__Data shown__
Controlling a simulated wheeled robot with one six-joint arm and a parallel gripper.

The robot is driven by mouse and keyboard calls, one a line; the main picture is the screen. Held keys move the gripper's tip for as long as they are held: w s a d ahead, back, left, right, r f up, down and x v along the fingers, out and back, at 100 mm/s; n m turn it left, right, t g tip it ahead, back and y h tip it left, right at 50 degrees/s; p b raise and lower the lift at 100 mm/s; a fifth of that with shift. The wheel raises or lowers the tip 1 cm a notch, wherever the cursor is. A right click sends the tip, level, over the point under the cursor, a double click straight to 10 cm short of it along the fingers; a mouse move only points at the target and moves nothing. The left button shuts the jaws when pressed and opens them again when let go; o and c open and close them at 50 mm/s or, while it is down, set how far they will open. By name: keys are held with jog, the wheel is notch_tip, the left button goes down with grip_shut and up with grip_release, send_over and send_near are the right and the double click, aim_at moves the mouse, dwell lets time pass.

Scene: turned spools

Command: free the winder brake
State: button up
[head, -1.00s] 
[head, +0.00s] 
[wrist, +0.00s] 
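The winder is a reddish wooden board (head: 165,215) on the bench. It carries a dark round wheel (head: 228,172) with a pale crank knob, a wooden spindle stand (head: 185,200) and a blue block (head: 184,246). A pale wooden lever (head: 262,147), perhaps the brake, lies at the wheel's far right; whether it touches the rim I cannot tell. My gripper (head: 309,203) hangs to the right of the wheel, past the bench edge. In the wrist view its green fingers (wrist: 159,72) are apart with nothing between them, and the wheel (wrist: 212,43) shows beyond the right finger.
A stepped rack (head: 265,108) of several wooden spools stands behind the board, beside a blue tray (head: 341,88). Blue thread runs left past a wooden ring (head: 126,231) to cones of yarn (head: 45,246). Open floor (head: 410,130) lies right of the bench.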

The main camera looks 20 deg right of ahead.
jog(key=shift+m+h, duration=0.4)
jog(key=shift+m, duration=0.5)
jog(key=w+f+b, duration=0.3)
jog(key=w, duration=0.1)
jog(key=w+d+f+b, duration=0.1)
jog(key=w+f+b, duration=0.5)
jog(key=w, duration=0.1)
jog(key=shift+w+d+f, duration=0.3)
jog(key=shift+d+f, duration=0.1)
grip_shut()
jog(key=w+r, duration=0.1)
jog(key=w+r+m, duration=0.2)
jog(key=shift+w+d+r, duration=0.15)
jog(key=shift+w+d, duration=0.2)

__Exercise goal__
Reproduce, please, the lines of the material from its first line down to the line containing "[head, +0.00s]", keeping both ends and nothing beyond them.

__Output of the task__
Controlling a simulated wheeled robot with one six-joint arm and a parallel gripper.

The robot is driven by mouse and keyboard calls, one a line; the main picture is the screen. Held keys move the gripper's tip for as long as they are held: w s a d ahead, back, left, right, r f up, down and x v along the fingers, out and back, at 100 mm/s; n m turn it left, right, t g tip it ahead, back and y h tip it left, right at 50 degrees/s; p b raise and lower the lift at 100 mm/s; a fifth of that with shift. The wheel raises or lowers the tip 1 cm a notch, wherever the cursor is. A right click sends the tip, level, over the point under the cursor, a double click straight to 10 cm short of it along the fingers; a mouse move only points at the target and moves nothing. The left button shuts the jaws when pressed and opens them again when let go; o and c open and close them at 50 mm/s or, while it is down, set how far they will open. By name: keys are held with jog, the wheel is notch_tip, the left button goes down with grip_shut and up with grip_release, send_over and send_near are the right and the double click, aim_at moves the mouse, dwell lets time pass.

Scene: turned spools

Command: free the winder brake
State: button up
[head, -1.00s] 
[head, +0.00s] 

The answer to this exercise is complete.